Beginning at the line with "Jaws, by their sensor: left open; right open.", output each line to the end of the listing below exactly, please.

___

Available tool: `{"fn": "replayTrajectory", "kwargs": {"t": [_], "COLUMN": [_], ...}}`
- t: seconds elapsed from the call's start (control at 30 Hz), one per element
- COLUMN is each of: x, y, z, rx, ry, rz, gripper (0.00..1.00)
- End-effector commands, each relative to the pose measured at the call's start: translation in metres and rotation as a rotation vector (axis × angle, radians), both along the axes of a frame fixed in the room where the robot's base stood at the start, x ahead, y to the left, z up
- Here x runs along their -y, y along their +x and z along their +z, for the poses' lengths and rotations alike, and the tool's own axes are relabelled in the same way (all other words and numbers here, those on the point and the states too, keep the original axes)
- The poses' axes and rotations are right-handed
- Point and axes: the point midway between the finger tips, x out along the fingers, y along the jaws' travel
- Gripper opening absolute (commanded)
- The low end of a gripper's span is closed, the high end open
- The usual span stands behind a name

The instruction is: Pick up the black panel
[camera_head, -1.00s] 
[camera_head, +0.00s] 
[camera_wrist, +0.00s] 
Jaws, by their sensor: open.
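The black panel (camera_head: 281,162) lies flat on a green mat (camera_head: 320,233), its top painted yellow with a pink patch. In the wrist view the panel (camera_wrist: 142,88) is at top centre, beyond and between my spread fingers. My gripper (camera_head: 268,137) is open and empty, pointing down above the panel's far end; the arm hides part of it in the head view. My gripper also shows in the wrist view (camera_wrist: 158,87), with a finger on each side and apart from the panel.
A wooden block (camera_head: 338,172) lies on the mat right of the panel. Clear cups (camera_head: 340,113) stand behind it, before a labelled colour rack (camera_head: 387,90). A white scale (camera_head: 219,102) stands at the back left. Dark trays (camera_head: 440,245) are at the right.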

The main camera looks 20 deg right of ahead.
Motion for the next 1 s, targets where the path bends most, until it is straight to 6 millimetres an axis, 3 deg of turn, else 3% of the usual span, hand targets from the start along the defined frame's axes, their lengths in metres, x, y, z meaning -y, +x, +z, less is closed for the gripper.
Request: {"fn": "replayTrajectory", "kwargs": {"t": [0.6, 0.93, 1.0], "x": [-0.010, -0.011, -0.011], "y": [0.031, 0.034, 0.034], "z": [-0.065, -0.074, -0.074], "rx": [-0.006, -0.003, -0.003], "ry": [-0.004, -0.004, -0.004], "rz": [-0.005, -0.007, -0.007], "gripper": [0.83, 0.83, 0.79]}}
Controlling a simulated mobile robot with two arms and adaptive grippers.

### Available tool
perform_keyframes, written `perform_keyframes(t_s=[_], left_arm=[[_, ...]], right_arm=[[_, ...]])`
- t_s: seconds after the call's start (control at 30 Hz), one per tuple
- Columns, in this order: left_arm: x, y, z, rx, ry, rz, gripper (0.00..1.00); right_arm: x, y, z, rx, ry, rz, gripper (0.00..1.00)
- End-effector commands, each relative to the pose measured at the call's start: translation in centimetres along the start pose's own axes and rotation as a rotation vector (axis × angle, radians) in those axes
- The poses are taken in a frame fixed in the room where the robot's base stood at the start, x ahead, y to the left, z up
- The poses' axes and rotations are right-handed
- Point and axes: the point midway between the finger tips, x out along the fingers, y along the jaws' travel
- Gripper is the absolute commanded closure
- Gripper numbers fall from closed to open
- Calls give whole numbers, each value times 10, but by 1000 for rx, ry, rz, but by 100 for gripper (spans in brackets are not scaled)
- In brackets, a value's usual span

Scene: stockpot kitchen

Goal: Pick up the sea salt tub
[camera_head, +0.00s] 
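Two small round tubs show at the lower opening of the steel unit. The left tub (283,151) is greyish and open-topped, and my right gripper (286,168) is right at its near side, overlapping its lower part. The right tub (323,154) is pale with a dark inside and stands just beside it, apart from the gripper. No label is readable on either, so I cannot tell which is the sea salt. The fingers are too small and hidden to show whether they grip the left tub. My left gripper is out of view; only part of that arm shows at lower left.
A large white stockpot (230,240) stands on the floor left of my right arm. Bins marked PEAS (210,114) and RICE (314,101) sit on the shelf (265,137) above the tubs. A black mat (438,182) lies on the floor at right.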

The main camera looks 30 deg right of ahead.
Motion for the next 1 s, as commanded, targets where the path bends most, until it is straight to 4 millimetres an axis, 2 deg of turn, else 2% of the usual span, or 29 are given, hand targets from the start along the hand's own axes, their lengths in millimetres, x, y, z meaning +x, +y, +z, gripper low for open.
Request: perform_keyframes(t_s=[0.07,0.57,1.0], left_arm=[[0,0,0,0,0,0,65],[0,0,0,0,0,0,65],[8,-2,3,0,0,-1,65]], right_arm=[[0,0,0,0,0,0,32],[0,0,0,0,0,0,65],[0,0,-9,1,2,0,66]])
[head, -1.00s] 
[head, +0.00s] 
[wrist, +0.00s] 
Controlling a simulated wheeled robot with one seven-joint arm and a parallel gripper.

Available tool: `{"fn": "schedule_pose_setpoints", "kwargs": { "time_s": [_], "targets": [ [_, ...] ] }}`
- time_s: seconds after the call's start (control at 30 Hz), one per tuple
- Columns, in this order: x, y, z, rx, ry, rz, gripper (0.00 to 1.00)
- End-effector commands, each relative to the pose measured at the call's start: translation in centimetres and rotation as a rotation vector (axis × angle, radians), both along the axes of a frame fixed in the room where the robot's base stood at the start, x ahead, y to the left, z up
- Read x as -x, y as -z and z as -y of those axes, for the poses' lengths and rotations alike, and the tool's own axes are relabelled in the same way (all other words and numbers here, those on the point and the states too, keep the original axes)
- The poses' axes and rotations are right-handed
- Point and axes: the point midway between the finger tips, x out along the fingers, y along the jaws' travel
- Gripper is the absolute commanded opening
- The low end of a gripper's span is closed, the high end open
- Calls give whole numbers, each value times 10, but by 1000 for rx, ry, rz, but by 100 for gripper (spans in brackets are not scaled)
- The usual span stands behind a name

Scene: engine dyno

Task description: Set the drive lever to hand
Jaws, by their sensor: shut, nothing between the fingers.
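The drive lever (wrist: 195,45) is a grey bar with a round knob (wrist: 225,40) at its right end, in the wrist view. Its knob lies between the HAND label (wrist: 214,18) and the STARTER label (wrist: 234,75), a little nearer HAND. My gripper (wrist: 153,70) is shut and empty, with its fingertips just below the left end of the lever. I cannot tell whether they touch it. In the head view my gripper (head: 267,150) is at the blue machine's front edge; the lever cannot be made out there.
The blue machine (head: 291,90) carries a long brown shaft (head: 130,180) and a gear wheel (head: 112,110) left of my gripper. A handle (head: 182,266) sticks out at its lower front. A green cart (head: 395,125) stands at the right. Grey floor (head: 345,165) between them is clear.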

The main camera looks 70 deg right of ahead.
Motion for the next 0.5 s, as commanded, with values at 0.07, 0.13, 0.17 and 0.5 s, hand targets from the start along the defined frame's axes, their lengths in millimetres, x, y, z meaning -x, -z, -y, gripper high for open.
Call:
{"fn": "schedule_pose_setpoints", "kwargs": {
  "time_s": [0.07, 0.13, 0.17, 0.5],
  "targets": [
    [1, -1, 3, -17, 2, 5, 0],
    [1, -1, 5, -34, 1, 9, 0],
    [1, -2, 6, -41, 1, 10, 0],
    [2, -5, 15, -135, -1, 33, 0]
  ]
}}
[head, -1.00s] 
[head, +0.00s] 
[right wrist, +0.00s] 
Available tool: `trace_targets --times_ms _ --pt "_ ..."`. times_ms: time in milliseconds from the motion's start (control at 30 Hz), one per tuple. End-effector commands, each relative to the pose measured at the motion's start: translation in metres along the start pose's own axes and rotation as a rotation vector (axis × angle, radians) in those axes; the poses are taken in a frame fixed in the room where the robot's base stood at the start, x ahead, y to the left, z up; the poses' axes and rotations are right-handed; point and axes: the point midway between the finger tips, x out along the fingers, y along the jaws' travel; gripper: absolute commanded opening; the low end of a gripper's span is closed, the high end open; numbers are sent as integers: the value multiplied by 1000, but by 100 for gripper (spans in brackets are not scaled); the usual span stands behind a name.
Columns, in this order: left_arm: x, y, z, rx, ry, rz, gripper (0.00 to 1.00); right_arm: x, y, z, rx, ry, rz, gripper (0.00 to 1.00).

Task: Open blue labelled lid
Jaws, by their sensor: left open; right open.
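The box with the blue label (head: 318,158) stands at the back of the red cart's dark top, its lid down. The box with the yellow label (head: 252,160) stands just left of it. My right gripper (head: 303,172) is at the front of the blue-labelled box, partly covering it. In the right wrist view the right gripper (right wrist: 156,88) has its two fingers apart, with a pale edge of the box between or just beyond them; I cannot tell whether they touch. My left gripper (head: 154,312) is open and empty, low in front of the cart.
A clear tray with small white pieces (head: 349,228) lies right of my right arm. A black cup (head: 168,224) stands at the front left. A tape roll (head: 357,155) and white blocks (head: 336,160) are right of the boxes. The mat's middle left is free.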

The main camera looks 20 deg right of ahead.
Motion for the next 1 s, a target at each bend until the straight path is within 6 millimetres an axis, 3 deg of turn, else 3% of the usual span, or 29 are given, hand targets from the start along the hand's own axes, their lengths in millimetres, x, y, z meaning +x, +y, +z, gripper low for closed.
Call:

___

- _Output below_:
Jaws, by their sensor: left open; right open.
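The box with the blue label (head: 318,158) stands at the back of the red cart's dark top, its lid down. The box with the yellow label (head: 252,160) stands just left of it. My right gripper (head: 303,172) is at the front of the blue-labelled box, partly covering it. In the right wrist view the right gripper (right wrist: 156,88) has its two fingers apart, with a pale edge of the box between or just beyond them; I cannot tell whether they touch. My left gripper (head: 154,312) is open and empty, low in front of the cart.
A clear tray with small white pieces (head: 349,228) lies right of my right arm. A black cup (head: 168,224) stands at the front left. A tape roll (head: 357,155) and white blocks (head: 336,160) are right of the boxes. The mat's middle left is free.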

The main camera looks 20 deg right of ahead.
Motion for the next 1 s, a target at each bend until the straight path is within 6 millimetres an axis, 3 deg of turn, else 3% of the usual span, or 29 are given, hand targets from the start along the hand's own axes, their lengths in millimetres, x, y, z meaning +x, +y, +z, gripper low for closed.
Call:

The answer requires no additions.